Wacana Menteri Pendidikan dan Kebudayaan Muhadjir Effendy untuk memperpanjang jam sekolah bagi para siswa hingga sepanjang hari disambut beragam oleh siswa dan orangtua.
Dari sisi siswa, banyak yang menolak karena mengaku lelah. Andaipun setuju, harus disertai syarat tertentu.
Misalnya saja Hanna Mardiyah, siswi SMAN 6 Jakarta. Dia menolak wacana tersebut karena sekolah sepanjang hari akan membuatnya stres dan malah tidak mampu menyerap pelajaran.
"Enggak setuju karena waktu belajar yang lama juga tidak efektif. Otak kita butuh istirahat," ujarnya saat berbincang dengan Kompas.com, Senin (18/8/2016).
Hal yang sama diutarakan Chaeruddin yang kini duduk di kelas 7 SMPN 12, Jalan Wijaya IX, Jakarta Selatan. Ia mengatakan, tak akan ada waktu untuk main dan membuat ia justru jenuh di sekolah.
"Nggak maulah sekolah sampai jam lima. Capek, mending seperti sekarang aja jam 2," ujar Chaeruddin.
Namun, salah seorang siswa SMAN 86 Jakarta, Diaz Rezky Pramana mengaku setuju wacana itu diterapkan jika ada keringanan pelajaran dan tidak menambah beban studinya.

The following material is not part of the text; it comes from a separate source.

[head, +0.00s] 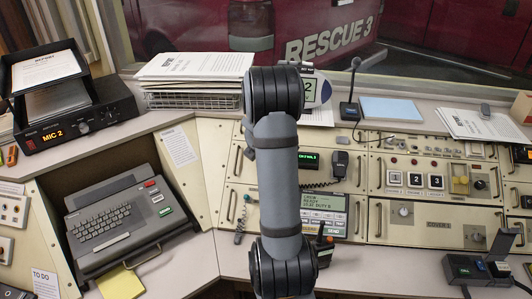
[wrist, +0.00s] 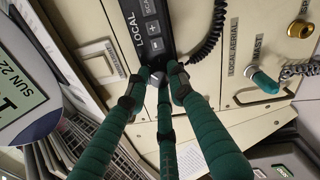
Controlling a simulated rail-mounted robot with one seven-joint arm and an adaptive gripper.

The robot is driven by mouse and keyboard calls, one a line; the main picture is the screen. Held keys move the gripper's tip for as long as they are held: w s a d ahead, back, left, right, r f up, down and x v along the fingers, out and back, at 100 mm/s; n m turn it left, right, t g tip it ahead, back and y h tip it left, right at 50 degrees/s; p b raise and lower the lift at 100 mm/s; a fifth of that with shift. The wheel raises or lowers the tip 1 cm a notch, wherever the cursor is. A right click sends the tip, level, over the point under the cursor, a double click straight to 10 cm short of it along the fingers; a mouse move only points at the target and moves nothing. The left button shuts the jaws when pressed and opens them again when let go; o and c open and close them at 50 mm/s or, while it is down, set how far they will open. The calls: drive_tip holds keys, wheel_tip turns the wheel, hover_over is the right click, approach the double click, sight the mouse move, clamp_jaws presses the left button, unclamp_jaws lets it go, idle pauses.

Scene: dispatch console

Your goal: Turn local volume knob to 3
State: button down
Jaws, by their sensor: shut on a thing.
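In the wrist view, my gripper (wrist: 159,79) has three green fingers drawn together at the lower end of a black control strip (wrist: 145,25) marked LOCAL, with plus and minus keys. The fingertips are shut around a small dark knob that they almost wholly cover. Its pointer and the scale numbers cannot be read. In the head view, my arm stands in front of this part of the console and hides the gripper and the knob.
A coiled black cord (wrist: 208,38) hangs right of the strip. A teal plug (wrist: 264,82) and a brass socket (wrist: 300,29) stand out further right. A rounded display (wrist: 24,88) and a wire paper tray (wrist: 75,143) are close on the left.

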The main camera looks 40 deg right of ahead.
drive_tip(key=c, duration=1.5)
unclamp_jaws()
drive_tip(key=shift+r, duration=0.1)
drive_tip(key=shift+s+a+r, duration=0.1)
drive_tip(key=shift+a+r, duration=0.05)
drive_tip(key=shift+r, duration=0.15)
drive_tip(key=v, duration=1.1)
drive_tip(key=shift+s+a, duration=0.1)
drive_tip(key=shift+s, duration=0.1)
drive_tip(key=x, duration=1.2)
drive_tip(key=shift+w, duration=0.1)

"Soalnya enak belajar di sekolah daripada di rumah, tapi kalau emang beneran pulang jam maunya diringanin tugas-tugas sama ulangannya," ujar Diaz.
Adapun salah satu orangtua juga ada yang menyambut baik. Ibu Suparno, warga Kelurahan Pulo, Kebayoran Baru yang anaknya sekolah di SMPN 12 dan SD Raudhatul Ulum justru meminta agar kegiatan di sekolah sampai sore diisi dengan pelajaran ekstra.

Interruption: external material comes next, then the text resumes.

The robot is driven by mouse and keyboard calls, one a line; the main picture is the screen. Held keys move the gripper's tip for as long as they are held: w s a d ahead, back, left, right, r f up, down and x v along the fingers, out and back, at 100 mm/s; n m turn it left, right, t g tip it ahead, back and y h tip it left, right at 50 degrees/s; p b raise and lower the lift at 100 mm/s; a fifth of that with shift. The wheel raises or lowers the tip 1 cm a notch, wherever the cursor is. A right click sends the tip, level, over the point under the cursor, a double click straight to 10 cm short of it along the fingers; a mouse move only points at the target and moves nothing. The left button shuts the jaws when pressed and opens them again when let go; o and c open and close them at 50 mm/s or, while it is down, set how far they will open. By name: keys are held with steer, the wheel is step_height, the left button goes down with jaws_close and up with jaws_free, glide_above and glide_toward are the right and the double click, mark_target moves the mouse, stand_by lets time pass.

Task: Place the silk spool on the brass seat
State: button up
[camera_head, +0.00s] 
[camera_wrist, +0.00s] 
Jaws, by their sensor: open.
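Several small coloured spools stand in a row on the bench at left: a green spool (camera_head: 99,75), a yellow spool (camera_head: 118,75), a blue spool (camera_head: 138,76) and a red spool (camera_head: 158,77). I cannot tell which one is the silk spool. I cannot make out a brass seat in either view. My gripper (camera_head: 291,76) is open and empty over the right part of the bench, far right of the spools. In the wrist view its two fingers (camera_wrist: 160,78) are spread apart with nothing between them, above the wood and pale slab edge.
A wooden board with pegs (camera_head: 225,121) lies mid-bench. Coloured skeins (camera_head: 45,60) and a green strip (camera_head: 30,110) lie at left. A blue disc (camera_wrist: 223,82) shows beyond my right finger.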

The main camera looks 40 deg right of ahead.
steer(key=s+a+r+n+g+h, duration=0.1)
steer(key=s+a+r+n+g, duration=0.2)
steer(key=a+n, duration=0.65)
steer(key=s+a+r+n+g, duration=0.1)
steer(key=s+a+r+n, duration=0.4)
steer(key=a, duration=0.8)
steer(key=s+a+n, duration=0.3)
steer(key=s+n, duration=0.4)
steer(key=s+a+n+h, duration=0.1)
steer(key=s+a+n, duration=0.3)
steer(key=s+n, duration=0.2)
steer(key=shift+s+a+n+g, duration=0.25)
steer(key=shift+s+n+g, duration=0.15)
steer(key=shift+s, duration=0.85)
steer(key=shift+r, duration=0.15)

"Setuju sih kalau anak diisi kegiatan yang berguna. Karena anak kan pulang siang supaya sorenya bisa les sama ngaji, mereka tetep butuh les apalagi yang mau ujian nasional," kata Ibu Suparno.

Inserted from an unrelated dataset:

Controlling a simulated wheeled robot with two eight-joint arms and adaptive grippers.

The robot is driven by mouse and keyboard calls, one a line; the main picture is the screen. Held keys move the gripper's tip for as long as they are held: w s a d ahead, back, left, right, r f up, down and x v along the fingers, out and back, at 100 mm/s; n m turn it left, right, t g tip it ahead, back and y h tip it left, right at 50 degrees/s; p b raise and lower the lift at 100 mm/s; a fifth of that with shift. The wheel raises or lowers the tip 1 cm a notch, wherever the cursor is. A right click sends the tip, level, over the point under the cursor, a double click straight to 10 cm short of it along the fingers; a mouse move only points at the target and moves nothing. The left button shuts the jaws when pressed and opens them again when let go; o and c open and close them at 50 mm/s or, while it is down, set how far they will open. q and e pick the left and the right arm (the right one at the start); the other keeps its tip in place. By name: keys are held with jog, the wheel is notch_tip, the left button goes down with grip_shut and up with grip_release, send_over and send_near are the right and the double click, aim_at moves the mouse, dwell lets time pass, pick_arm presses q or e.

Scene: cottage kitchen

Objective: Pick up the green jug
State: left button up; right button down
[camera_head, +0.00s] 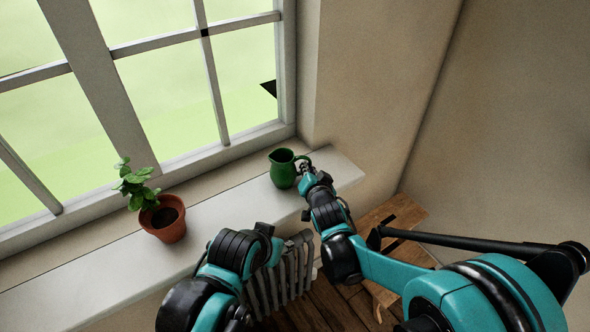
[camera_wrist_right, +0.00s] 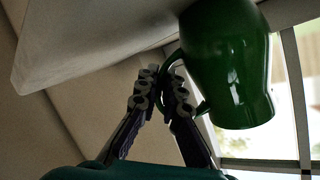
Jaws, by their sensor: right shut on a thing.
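The green jug (camera_head: 282,170) is upright at the right part of the white window sill, its handle toward my right arm. My right gripper (camera_head: 306,167) is at the handle, shut on it. In the right wrist view the jug (camera_wrist_right: 228,65) appears upside down, and the fingertips (camera_wrist_right: 160,88) close around the handle. I cannot tell whether the jug's base touches the sill. My left arm is low in the head view, in front of the sill; its fingers cannot be made out.
A potted plant in a terracotta pot (camera_head: 163,222) stands on the sill (camera_head: 110,265) to the left. The window is behind the jug and a wall corner is to the right. A slatted grey object (camera_head: 290,270) and wooden furniture (camera_head: 398,218) are below. The sill between pot and jug is clear.

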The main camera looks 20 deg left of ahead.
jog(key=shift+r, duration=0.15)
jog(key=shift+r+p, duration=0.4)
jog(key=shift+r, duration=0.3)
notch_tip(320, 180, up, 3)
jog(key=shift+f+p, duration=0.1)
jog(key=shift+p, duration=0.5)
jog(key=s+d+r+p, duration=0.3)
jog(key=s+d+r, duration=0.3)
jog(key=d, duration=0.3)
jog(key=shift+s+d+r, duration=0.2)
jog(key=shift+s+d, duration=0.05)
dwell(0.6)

Sementara penolakan datang dari Arofah Supandi, yang anaknya baru masuk SD. Arofah mengatakan, pada usia sekolah, anak perlu bermain. Sebab, mereka tak bisa dipaksa terus-terusan belajar.
"Ya enggak setuju banget, kasihanlah kan dia perlu main juga," katanya.
Penolakan juga datang dari Dicky Martiaz yang kedua anaknya bersekolah siang hari di SMA swasta di Tangerang. Ia meminta Mendikbud mempertimbangkan masalah uang jajan yang harus ditambah, pembagian ruang kelas di sekolah yang beroperasi pagi dan petang, serta beban mental anak sendiri.
"Kalau alasannya disamakan jam kerja orangtua, seberapa banyak orangtua yang kerja kantor jam 9-5 sore? Dan dengan kurikulum sekarang saja murid sudah berat. Terus mau diisi apa jam tambahannya? Jangan samakan dengan sekolah swasta yang juga jadi day care," ujarnya.
Mendikbud Muhadjir Effendi telah menyampaikan usulan ini kepada Wakil Presiden Jusuf Kalla dan disetujui. Muhadjir menjelaskan, bersekolah sepanjang hari alias full day school sebenarnya sudah dijalankan banyak sekolah, terutama sekolah swasta.
Menurut dia, sistem bersekolah sepanjang hari banyak memberikan kesempatan kepada sekolah untuk menanamkan pendidikan karakter kepada peserta didik.
"Bahkan nanti kami ciptakan lingkungan sekolah yang lebih menggembirakan. Kalau perlu ngaji, nanti kami undang ustaz ke sekolah," kata dia.
Baca juga: "Full Day School", Siswa Tak Akan Belajar Sehari Penuh
Selain itu, program itu juga menghindari penyimpangan-penyimpangan yang terjadi di luar jam sekolah. Muhadjir menyebutkan jam pulang sekolah akan disamakan dengan jam pulang kerja sehingga anak didik tidak dilepas begitu saja setelah jam sekolah.
"Jadi, anak pulang pukul lima sore, orangtuanya bisa jemput. Sehingga anak kita tetap ada yang bertanggung jawab setelah dilepas pihak sekolah," kata dia.
Kalau program itu diterapkan, dalam sepekan sekolah akan libur dua hari, yakni Sabtu dan Minggu. Sehingga, ini akan memberikan kesempatan bagi peserta didik bisa berkumpul lebih lama dengan keluarga.